Lo intentó primero en la política, con un olvidable paso como concejal de una lista del efímero partido de un emblema bloquista, Javier Caselles. Luego como empresario de medios: invirtió fuerte en una productora de televisión y rentó espacio central en TVO –TV por cable fundado por los Montes y vendido a los Vila, antecesor de Supercanal-, desde donde descerrajaba balazos a quien se cruzara.
Andaba por la calle celosamente custodiado por guardaespaldas. Se recuerdan aquellos célebres programas que empezaban con Baglietto cantando La vida es una moneda y un staff de celebridades que integraban nada menos que el Quito Bustelo Graffigna o el Chango Illanes. Había que atajarse.
Hubo momentos ásperos entre nosotros. Como cuando lo contrató el hermano de un gobernador para rasparme, justo a él que me conocía mucho. Anduvo por otros medios, hizo radio, pasó por Colón con el Quito, se cansó y se fue.
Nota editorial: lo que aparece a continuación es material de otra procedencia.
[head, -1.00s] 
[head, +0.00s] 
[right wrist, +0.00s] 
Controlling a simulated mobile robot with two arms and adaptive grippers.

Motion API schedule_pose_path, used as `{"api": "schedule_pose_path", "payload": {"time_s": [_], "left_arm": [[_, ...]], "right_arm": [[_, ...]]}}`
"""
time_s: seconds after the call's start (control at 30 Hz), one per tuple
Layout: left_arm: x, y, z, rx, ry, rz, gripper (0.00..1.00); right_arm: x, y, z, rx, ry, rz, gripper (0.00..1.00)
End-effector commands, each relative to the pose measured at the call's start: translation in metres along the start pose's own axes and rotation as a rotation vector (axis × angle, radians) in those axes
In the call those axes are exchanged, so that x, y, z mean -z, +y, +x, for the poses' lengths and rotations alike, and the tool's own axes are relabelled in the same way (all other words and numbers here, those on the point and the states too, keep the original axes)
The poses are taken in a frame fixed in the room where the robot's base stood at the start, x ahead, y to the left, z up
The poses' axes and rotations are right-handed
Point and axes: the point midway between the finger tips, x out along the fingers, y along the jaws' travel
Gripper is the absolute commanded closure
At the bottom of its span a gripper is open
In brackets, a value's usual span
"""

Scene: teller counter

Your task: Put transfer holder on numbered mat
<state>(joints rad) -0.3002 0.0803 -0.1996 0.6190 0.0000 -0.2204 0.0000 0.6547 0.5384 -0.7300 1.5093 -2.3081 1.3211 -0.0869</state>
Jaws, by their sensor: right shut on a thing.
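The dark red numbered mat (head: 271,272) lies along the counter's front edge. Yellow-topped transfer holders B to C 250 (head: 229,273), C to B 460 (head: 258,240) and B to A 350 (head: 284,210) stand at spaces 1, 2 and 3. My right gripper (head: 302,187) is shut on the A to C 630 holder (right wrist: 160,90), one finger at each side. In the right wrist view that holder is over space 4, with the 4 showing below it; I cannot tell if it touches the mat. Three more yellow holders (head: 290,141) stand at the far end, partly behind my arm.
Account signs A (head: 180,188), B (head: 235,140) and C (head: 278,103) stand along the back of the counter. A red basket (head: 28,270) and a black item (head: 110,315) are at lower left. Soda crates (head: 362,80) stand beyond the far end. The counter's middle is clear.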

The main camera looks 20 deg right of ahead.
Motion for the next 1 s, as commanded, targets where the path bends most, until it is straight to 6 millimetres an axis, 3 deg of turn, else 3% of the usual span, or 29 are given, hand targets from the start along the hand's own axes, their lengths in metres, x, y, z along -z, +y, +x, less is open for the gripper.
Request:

En Mendoza consiguió reorganizar su vida, en especial la familiar, y dedicarse a otros negocios. Desapareció literalmente de la primerísima primera plana que ocupó durante al menos 15 años como periodista picante, empresario ampuloso y encima yerno de Don Francisco.
Lo ví por última vez hace unos años, en el bar frente a la plaza 25 en la que me lo crucé de casualidad. Me dijo que había dejado todas mis pasiones, menos una. Me gustó lo que me dijo, nos abrazamos con cariño. Quedamos en vernos pronto, esas cosas que nunca suceden.
Sí me encontré con su esposa Lida, al menos telefónicamente. Fue cuando recibió la hermosa noticia de que su identidad, que conocía todo San Juan, ahora constaba en su DNI. Y que no debería seguir siendo un murmullo por lo bajo. “Me devolvió la vida”, me confesó entre lágrimas. Allí me contó de Pili, a la que vi nacer y ya debe estar por los 30, sus otros hijos que no conocí, y que el Ale no estaba bien.
No sé cuántos años tenía, ni de sus últimas vueltas por la vida. Se fue. Su historia es parte de la mía. Y viceversa.